Look through the lines below and extract each one that contains "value".
------ Data ------
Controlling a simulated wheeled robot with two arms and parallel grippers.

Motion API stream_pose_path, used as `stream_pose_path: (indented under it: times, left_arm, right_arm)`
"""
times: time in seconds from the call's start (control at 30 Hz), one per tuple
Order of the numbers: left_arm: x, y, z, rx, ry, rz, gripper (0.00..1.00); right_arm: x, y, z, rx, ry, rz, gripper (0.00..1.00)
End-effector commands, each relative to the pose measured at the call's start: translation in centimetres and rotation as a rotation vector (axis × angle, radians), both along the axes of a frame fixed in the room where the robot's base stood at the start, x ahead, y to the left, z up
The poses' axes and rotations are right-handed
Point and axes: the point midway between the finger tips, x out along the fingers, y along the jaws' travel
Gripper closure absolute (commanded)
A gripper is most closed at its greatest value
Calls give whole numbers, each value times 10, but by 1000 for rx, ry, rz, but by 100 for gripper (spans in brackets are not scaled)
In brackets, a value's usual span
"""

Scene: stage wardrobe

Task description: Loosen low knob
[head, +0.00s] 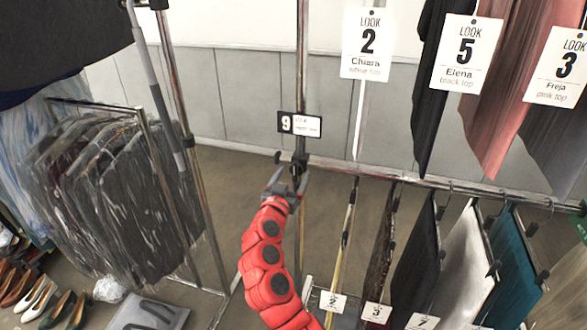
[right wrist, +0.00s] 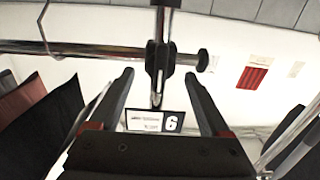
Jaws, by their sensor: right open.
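A dark clamp (head: 299,161) joins the upright chrome post to the horizontal rail. A small black knob (head: 278,157) sticks out to its left. In the right wrist view, which appears upside down, the knob (right wrist: 203,60) projects to the right of the clamp (right wrist: 159,58). My right gripper (head: 288,178) is open just below the clamp and knob in the head view. In the right wrist view my right gripper (right wrist: 159,76) has its two fingers spread, with the clamp beyond and between their tips. I see nothing between the fingers. My left gripper is out of view.
A number 9 sign (head: 299,124) is fixed on the post above the clamp. Tagged garments hang from the upper rail, including the Look 2 tag (head: 368,42). More clothes hang lower right. Dark garments (head: 125,195) hang on a rack at left, with shoes (head: 40,300) below.

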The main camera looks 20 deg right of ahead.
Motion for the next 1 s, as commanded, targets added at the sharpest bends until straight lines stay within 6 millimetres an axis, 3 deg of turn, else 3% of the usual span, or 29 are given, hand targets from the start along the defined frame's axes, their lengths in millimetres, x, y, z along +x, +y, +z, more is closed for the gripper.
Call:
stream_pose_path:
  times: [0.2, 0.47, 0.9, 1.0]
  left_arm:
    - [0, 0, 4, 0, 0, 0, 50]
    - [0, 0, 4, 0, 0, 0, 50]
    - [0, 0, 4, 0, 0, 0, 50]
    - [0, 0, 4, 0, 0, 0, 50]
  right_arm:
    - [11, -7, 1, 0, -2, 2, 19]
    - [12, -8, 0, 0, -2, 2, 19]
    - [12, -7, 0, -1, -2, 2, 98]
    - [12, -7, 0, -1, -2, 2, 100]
------
Response for this exercise ::
A gripper is most closed at its greatest value
Calls give whole numbers, each value times 10, but by 1000 for rx, ry, rz, but by 100 for gripper (spans in brackets are not scaled)
In brackets, a value's usual span

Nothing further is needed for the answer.